Rt. 211 into Needles District.
We stopped by Newspaper Rock, known for a giant wall of petroglyphs. It's strange how abstract many of them are, for example humans with antlers and the silhouette of a flying squirrel, or a 7-toed foot.



Finally, we made it to the end of the road.  Literally the end.  It just goes in a loop.  The way onward is by foot.  So that's what we did.  The mileage of the trail ahead of us remained more or less a mystery due to more conflicting information.  I tried my best to ignore this fact and just enjoy the trail.  It was challenging.  Noah can confirm that I was frequently out squinting at the map, trying to figure out how 1.1 miles was equal to 0.7 miles.

In no fewer than three minutes after departure, we had lost the trail.  We were faced with a gorge that was supposed to have some switchbacks (maybe?).  Using the high calculating powers of our brains, we once again found the trail, marked with microscopic cairns that would make ants frustrated at best.  Once past the initial gorge, there is this funny part in the trail where you duck below these rocky outcroppings.

Duck duck goose.
From all we learned working in Baxter State Park, we knew that trail preservation was of utmost concern, especially in high traffic areas such as national parks.  Noah did his best to keep the boulders in place.

Trail work in progress 
Crossing meadows of grass and lots of globe mallow, we found yet another view of the La Sal Mountains.

La Sal Mountains
Using simple geometry, we concluded that using the hypotenuse of the camera's dimensions was the most effective way to get the most horizon per megapixel.


Though nothing beats the power of the panorama.  Have a look for yourself.  La Sal Mtns. to the left, Needles to the right.


Proof that it was really us doing this hike.  I look like I was in a pin-fight because I lost a battle with the Sun on our Humphrey's Peak hike.  It's fun regrowing your face every once in awhile right?


Windswept sandstone lined parts of the trail.
The trail joined up with a 4x4 road for a mile or so, then it continued as a hiking path for the last half mile, and it doesn't get much better than this at the end.

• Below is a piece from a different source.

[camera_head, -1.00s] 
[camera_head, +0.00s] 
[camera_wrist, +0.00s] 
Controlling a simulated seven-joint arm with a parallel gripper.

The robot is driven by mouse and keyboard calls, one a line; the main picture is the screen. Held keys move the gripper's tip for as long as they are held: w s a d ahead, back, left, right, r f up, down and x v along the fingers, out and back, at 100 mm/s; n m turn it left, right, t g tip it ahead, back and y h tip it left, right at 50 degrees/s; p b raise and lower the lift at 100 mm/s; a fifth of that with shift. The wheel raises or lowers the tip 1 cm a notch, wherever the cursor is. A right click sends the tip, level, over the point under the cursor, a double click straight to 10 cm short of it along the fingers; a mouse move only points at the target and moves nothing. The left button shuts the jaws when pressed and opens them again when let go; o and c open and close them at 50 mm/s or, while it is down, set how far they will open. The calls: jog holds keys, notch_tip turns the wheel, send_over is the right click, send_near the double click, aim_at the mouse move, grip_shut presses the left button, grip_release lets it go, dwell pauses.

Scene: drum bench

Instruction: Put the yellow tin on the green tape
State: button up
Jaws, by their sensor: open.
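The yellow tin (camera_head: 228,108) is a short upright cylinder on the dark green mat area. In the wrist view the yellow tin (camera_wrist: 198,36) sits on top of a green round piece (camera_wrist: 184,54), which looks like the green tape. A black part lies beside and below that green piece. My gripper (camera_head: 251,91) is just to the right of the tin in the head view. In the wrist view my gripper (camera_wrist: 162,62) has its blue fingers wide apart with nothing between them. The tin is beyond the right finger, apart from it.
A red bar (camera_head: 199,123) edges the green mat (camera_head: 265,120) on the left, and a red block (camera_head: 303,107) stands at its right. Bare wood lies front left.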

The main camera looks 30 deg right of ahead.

Colorado River!  (Green River going behind the canyon to the back left)
The Colorado River is muddier than the Green River.  However if you remember from the Grand Canyon pictures, the Colorado is emerald green.  This is because of a dam that created Lake Powell in southern Utah.  This slows the water down enough for the sediment to sink to the bottom, allowing for the clean water to pass through.


The ultimate Colorado River fan!
We spent a leisurely hour at the confluence, eating melted sandwiches, the final scraps of out banana bread batch, and a delicious bag of Barbecue kettle chips.  These have become a staple of our lives now, hiking or otherwise.  I nearly fell asleep on a rock, which would have been fatal due to over-exposure to sunlight.  Aside from this potentially bad situation, it was grand lying on a rock and being warmed by the sun.

We worked up the motivation to hike back out, mostly because we wanted to make it back into Flagstaff that evening, and that was over 300 miles away.  My strange eye for seeing shapes in rocks engaged once again, and we spotted this eagle looking over its shoulder.


We passed several people on our way back to the car, and one group commented that we were going quickly.  Noah countered them exquisitely by saying that we were only trying to stay ahead of the bear chasing us.  (Something tells me they didn't buy it...)


As we neared the end of the trail we saw what we had missed on the way out.  Five pillars of rock lined the horizon.  Rocks be funny hereabouts, eh.

If you take a rough average of the different trail lengths that were provided to us, you get something around 10 miles roundtrip.  It was a memorable way to end our trip, by visiting the point where two great rivers that carved out this park and many more miles in each direction meet.

We celebrated with hot beverages - just the thing you want on a hot day in the desert.  Noah brewed himself some coffee with his new space-age device, and I had some uncomfortably sun-baed root beer.  When you forget to put it in the cooler, the sun does tend to make liquids hot.  I think it was probably the worst root beer I've ever had, but that didn't stop me.

We began the trek southward to Arizona!  330 miles remaining.  We got to see the La Sal Mountains fade away, but in their place appeared more mountains.  Also, bright green fields, which I was shocked to see in such a dry place.  You'd think the cows would be all over it.  Zero cows.  In fact, I think what they raise out here in the west are highly evolved camels with short necks, not cows.  Because the cows I know about need water and grass to grow.

We rolled through miles and miles of desert road, with buttes and mesas in every direction.  Soon the sky became darker, but it was so expansive that it took awhile for true darkness to set in.  What came first though, was an inability to see through the thick coating of bugs that had decorated my windshield.  An emergency glass-cleaning stop was made.

Around 9:30, AZ time, which would be 10:30 UT time since Arizona doesn't observe DST, we happily rolled into Flagstaff.  Six days in the backcountry, exploring what Utah has to offer.  Fifty miles hiking, 1500 miles driven, and many delicious meals prepared from the mere back of a wagon.  It doesn't get much better than that.

To conclude the Trans-Utah Loop posts, I present the complete map of the 6 days we spent traveling.

Trans-Utah Loop
PS: Wombat crossed over 170000 miles near Bluff, UT.  Congrats for making it 6025 miles along the trip so far!  We've got a lot left to make it back to Maine, but great it shall be.